On the DDR5 side, you went the exact opposite route, comparing one of the the absolute lowest-end kits on the market. It doesn't even appear to have heat-spreaders, and the CAS 40 timings are as bad as it gets for DDR5. And most importantly, the kit is not even in stock at that price. Or any 16GB DDR5 kits, for that matter, at least on PCPartpicker. The least expensive DDR5 RAM kit of any sort listed there right now is priced at $282 for another low-end kit with similar timings, though at 32GB.

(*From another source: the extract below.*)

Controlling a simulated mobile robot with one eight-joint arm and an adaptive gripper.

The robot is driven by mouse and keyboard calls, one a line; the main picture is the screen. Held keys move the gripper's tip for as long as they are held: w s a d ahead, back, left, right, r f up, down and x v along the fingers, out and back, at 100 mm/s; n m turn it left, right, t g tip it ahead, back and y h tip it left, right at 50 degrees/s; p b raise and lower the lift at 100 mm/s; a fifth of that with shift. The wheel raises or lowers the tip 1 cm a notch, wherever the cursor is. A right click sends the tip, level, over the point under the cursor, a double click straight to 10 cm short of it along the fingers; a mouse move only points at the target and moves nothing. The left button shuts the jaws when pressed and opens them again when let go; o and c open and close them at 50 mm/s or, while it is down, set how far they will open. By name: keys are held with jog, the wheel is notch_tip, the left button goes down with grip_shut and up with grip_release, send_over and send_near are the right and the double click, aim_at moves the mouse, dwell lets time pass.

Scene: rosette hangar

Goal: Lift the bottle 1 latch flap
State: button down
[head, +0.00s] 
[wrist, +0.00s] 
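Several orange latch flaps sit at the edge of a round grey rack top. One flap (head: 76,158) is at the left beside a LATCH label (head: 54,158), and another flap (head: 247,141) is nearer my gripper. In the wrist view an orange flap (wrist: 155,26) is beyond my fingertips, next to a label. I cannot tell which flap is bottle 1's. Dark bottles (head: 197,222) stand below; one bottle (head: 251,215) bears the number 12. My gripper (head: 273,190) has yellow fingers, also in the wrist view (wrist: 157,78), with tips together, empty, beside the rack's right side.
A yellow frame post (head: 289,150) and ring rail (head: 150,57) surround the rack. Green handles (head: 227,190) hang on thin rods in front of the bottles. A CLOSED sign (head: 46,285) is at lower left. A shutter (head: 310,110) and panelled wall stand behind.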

Of course, 32GB kits of DDR4-3600 can currently be had for as little as $108 for CAS 18, or $165 for CAS 16. So a more reasonable pricing comparison would be that the lowest-end 32GB DDR5 kits cost around $174 more than the lowest-end 32GB DDR4-3600 kits. Not a $15 difference. Even the faster CAS 16 kits start at around $117 less. It seems like the pricing options were picked to make the price difference between DDR5 and DDR4 seem negligible, when it's really not. The relatively minor performance differences between these various RAM configurations are arguably not worth paying a big premium for. Most use-cases would get more performance out of putting that money toward a higher-end CPU or GPU instead. So DDR5 only really makes sense at this point for those with extremely high-end builds, where there isn't something else that part of the budget could be better used for.